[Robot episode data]
┌──
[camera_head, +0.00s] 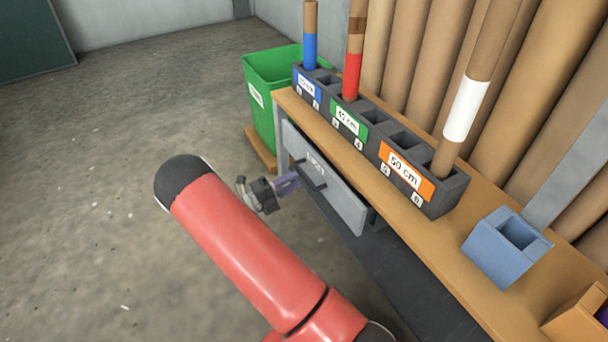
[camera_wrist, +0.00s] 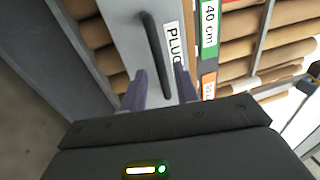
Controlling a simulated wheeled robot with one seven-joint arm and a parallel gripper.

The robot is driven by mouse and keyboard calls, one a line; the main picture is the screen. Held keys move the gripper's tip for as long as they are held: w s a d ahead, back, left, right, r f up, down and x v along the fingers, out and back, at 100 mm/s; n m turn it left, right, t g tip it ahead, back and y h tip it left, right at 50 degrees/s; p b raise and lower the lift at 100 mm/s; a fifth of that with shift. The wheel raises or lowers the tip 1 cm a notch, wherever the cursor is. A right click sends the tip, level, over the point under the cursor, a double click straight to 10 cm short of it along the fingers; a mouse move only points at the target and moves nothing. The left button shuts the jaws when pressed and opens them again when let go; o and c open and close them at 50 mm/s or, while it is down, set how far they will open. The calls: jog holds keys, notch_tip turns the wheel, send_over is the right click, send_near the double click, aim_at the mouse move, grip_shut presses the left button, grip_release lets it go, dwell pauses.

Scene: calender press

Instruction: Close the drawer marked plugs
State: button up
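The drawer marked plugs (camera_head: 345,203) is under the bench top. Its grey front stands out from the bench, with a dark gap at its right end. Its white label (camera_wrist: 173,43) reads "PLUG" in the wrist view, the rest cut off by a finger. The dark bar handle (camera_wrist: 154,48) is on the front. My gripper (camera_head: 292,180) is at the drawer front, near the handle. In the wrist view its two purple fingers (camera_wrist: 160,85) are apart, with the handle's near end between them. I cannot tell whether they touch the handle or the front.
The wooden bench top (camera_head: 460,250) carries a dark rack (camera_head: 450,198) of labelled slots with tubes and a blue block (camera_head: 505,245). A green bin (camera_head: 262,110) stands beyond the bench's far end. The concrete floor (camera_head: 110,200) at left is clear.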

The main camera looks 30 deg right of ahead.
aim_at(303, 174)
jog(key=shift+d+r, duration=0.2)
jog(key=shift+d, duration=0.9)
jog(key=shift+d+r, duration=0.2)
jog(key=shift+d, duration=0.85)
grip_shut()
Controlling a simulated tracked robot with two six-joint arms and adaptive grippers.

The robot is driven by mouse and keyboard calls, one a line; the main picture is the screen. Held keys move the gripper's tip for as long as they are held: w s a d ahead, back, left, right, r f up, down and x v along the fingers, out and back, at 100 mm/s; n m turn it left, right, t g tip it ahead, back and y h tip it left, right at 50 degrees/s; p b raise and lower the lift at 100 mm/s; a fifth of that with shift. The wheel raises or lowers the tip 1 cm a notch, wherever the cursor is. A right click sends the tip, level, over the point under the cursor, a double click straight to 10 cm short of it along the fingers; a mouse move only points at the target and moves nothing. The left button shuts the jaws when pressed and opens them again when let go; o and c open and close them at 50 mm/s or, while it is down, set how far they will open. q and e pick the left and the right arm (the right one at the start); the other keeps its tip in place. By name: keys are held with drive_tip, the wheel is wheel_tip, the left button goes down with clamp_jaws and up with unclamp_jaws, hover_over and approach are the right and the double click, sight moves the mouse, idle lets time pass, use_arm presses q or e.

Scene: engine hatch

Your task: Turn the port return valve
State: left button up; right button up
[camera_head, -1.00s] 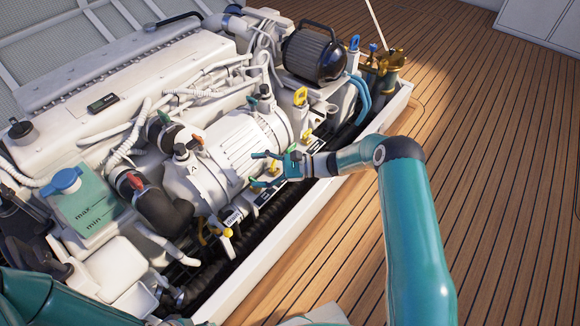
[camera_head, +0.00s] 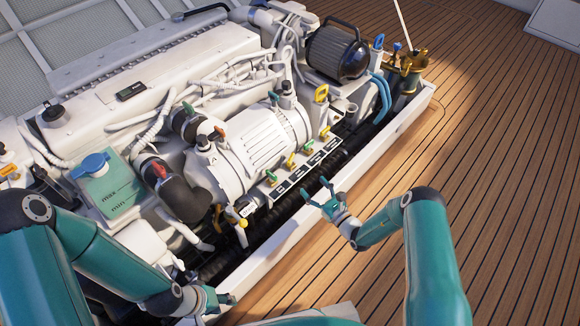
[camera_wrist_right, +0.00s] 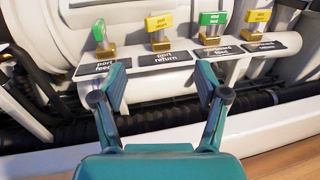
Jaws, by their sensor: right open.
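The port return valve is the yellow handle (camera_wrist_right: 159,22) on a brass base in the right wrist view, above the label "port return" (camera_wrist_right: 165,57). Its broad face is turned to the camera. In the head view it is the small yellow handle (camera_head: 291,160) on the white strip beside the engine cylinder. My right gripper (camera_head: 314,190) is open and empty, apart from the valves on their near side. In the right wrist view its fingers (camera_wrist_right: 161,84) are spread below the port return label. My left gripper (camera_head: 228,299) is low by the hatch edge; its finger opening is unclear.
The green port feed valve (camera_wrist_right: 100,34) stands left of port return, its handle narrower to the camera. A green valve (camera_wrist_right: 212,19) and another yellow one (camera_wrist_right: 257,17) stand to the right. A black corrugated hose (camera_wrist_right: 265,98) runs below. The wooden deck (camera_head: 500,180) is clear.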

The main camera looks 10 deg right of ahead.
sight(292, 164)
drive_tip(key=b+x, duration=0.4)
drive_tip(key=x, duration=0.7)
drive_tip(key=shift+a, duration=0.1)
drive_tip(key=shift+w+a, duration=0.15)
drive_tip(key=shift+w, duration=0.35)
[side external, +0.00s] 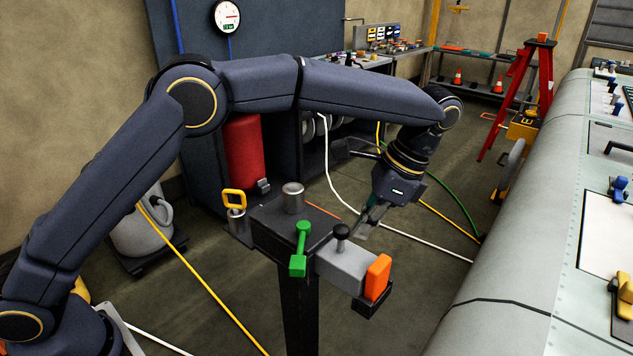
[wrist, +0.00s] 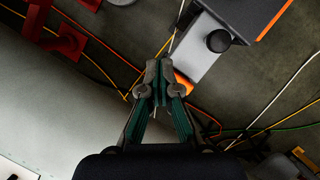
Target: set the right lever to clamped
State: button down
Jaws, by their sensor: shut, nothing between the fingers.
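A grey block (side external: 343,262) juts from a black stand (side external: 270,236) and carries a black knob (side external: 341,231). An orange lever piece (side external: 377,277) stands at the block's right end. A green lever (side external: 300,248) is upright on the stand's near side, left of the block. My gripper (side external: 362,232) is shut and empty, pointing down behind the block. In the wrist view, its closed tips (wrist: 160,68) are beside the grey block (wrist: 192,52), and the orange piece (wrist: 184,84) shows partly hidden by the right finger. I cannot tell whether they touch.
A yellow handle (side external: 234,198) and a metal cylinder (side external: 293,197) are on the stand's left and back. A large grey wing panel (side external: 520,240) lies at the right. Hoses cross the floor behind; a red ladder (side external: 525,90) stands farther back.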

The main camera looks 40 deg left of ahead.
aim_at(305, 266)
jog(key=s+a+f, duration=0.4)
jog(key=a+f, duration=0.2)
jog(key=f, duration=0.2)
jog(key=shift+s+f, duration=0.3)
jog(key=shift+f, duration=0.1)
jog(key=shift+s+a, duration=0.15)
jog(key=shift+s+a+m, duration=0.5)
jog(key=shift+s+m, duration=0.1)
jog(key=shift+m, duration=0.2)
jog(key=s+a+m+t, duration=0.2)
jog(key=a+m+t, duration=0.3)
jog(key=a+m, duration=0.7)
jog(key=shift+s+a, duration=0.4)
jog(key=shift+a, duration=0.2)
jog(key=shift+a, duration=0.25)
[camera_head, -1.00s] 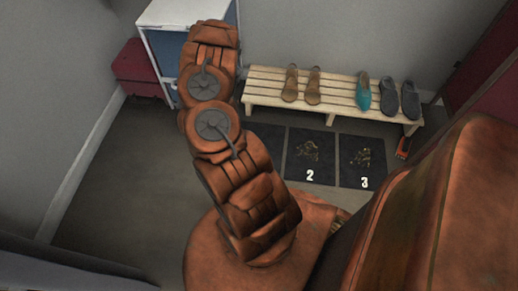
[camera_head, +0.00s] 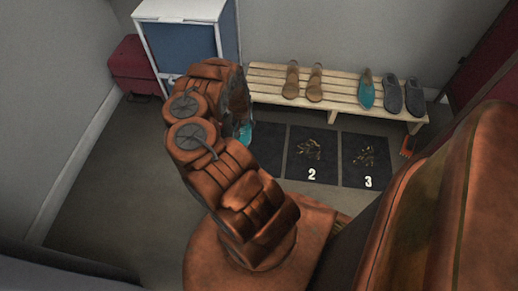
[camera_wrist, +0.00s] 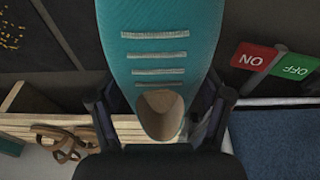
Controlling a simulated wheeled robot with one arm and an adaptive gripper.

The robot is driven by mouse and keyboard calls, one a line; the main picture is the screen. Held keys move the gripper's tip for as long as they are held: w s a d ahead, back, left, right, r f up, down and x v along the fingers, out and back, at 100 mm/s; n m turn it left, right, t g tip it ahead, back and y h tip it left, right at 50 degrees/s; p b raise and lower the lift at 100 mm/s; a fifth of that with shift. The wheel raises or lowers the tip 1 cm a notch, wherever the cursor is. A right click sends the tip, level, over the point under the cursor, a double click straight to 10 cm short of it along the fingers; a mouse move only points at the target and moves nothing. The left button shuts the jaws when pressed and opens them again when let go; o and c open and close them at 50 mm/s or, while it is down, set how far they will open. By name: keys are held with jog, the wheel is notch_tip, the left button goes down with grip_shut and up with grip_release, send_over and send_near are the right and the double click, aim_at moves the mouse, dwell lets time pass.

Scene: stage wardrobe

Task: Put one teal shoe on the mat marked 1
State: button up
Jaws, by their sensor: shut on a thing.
└──
> _THE EXERCISE_
Every record must be copied exactly, with images dropped from the result.

> _ANSWER BELOW_
[camera_head, +0.00s] 
[camera_wrist, +0.00s] 
Controlling a simulated wheeled robot with one seven-joint arm and a parallel gripper.

The robot is driven by mouse and keyboard calls, one a line; the main picture is the screen. Held keys move the gripper's tip for as long as they are held: w s a d ahead, back, left, right, r f up, down and x v along the fingers, out and back, at 100 mm/s; n m turn it left, right, t g tip it ahead, back and y h tip it left, right at 50 degrees/s; p b raise and lower the lift at 100 mm/s; a fifth of that with shift. The wheel raises or lowers the tip 1 cm a notch, wherever the cursor is. A right click sends the tip, level, over the point under the cursor, a double click straight to 10 cm short of it along the fingers; a mouse move only points at the target and moves nothing. The left button shuts the jaws when pressed and opens them again when let go; o and c open and close them at 50 mm/s or, while it is down, set how far they will open. The calls: jog holds keys, notch_tip turns the wheel, send_over is the right click, send_near the double click, aim_at the mouse move, grip_shut presses the left button, grip_release lets it go, dwell pauses.

Scene: calender press

Instruction: Close the drawer marked plugs
State: button up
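The drawer marked plugs (camera_head: 345,203) is under the bench top. Its grey front stands out from the bench, with a dark gap at its right end. Its white label (camera_wrist: 173,43) reads "PLUG" in the wrist view, the rest cut off by a finger. The dark bar handle (camera_wrist: 154,48) is on the front. My gripper (camera_head: 292,180) is at the drawer front, near the handle. In the wrist view its two purple fingers (camera_wrist: 160,85) are apart, with the handle's near end between them. I cannot tell whether they touch the handle or the front.
The wooden bench top (camera_head: 460,250) carries a dark rack (camera_head: 450,198) of labelled slots with tubes and a blue block (camera_head: 505,245). A green bin (camera_head: 262,110) stands beyond the bench's far end. The concrete floor (camera_head: 110,200) at left is clear.

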The main camera looks 30 deg right of ahead.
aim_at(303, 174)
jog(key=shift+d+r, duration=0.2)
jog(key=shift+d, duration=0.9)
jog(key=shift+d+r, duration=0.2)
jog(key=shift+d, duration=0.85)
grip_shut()
Controlling a simulated tracked robot with two six-joint arms and adaptive grippers.

The robot is driven by mouse and keyboard calls, one a line; the main picture is the screen. Held keys move the gripper's tip for as long as they are held: w s a d ahead, back, left, right, r f up, down and x v along the fingers, out and back, at 100 mm/s; n m turn it left, right, t g tip it ahead, back and y h tip it left, right at 50 degrees/s; p b raise and lower the lift at 100 mm/s; a fifth of that with shift. The wheel raises or lowers the tip 1 cm a notch, wherever the cursor is. A right click sends the tip, level, over the point under the cursor, a double click straight to 10 cm short of it along the fingers; a mouse move only points at the target and moves nothing. The left button shuts the jaws when pressed and opens them again when let go; o and c open and close them at 50 mm/s or, while it is down, set how far they will open. q and e pick the left and the right arm (the right one at the start); the other keeps its tip in place. By name: keys are held with drive_tip, the wheel is wheel_tip, the left button goes down with clamp_jaws and up with unclamp_jaws, hover_over and approach are the right and the double click, sight moves the mouse, idle lets time pass, use_arm presses q or e.

Scene: engine hatch

Your task: Turn the port return valve
State: left button up; right button up
[camera_head, -1.00s] 
[camera_head, +0.00s] 
[camera_wrist_right, +0.00s] 
Jaws, by their sensor: right open.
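The port return valve is the yellow handle (camera_wrist_right: 159,22) on a brass base in the right wrist view, above the label "port return" (camera_wrist_right: 165,57). Its broad face is turned to the camera. In the head view it is the small yellow handle (camera_head: 291,160) on the white strip beside the engine cylinder. My right gripper (camera_head: 314,190) is open and empty, apart from the valves on their near side. In the right wrist view its fingers (camera_wrist_right: 161,84) are spread below the port return label. My left gripper (camera_head: 228,299) is low by the hatch edge; its finger opening is unclear.
The green port feed valve (camera_wrist_right: 100,34) stands left of port return, its handle narrower to the camera. A green valve (camera_wrist_right: 212,19) and another yellow one (camera_wrist_right: 257,17) stand to the right. A black corrugated hose (camera_wrist_right: 265,98) runs below. The wooden deck (camera_head: 500,180) is clear.

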The main camera looks 10 deg right of ahead.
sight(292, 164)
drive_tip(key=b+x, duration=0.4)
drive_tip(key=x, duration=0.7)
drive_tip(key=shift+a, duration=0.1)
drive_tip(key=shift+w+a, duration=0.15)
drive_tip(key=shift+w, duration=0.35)
[side external, +0.00s] 
[wrist, +0.00s] 
Target: set the right lever to clamped
State: button down
Jaws, by their sensor: shut, nothing between the fingers.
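A grey block (side external: 343,262) juts from a black stand (side external: 270,236) and carries a black knob (side external: 341,231). An orange lever piece (side external: 377,277) stands at the block's right end. A green lever (side external: 300,248) is upright on the stand's near side, left of the block. My gripper (side external: 362,232) is shut and empty, pointing down behind the block. In the wrist view, its closed tips (wrist: 160,68) are beside the grey block (wrist: 192,52), and the orange piece (wrist: 184,84) shows partly hidden by the right finger. I cannot tell whether they touch.
A yellow handle (side external: 234,198) and a metal cylinder (side external: 293,197) are on the stand's left and back. A large grey wing panel (side external: 520,240) lies at the right. Hoses cross the floor behind; a red ladder (side external: 525,90) stands farther back.

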The main camera looks 40 deg left of ahead.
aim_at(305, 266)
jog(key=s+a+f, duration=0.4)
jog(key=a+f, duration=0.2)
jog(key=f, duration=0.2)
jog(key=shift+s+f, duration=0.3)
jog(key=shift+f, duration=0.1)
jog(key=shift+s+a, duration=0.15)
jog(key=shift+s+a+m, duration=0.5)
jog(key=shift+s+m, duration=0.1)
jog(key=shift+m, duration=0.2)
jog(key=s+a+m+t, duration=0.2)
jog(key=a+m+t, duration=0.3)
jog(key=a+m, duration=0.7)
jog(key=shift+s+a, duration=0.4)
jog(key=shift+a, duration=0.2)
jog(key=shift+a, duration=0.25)
[camera_head, -1.00s] 
[camera_head, +0.00s] 
[camera_wrist, +0.00s] 
Controlling a simulated wheeled robot with one arm and an adaptive gripper.

The robot is driven by mouse and keyboard calls, one a line; the main picture is the screen. Held keys move the gripper's tip for as long as they are held: w s a d ahead, back, left, right, r f up, down and x v along the fingers, out and back, at 100 mm/s; n m turn it left, right, t g tip it ahead, back and y h tip it left, right at 50 degrees/s; p b raise and lower the lift at 100 mm/s; a fifth of that with shift. The wheel raises or lowers the tip 1 cm a notch, wherever the cursor is. A right click sends the tip, level, over the point under the cursor, a double click straight to 10 cm short of it along the fingers; a mouse move only points at the target and moves nothing. The left button shuts the jaws when pressed and opens them again when let go; o and c open and close them at 50 mm/s or, while it is down, set how far they will open. By name: keys are held with jog, the wheel is notch_tip, the left button goes down with grip_shut and up with grip_release, send_over and send_near are the right and the double click, aim_at moves the mouse, dwell lets time pass.

Scene: stage wardrobe

Task: Put one teal shoe on the mat marked 1
State: button up
Jaws, by their sensor: shut on a thing.

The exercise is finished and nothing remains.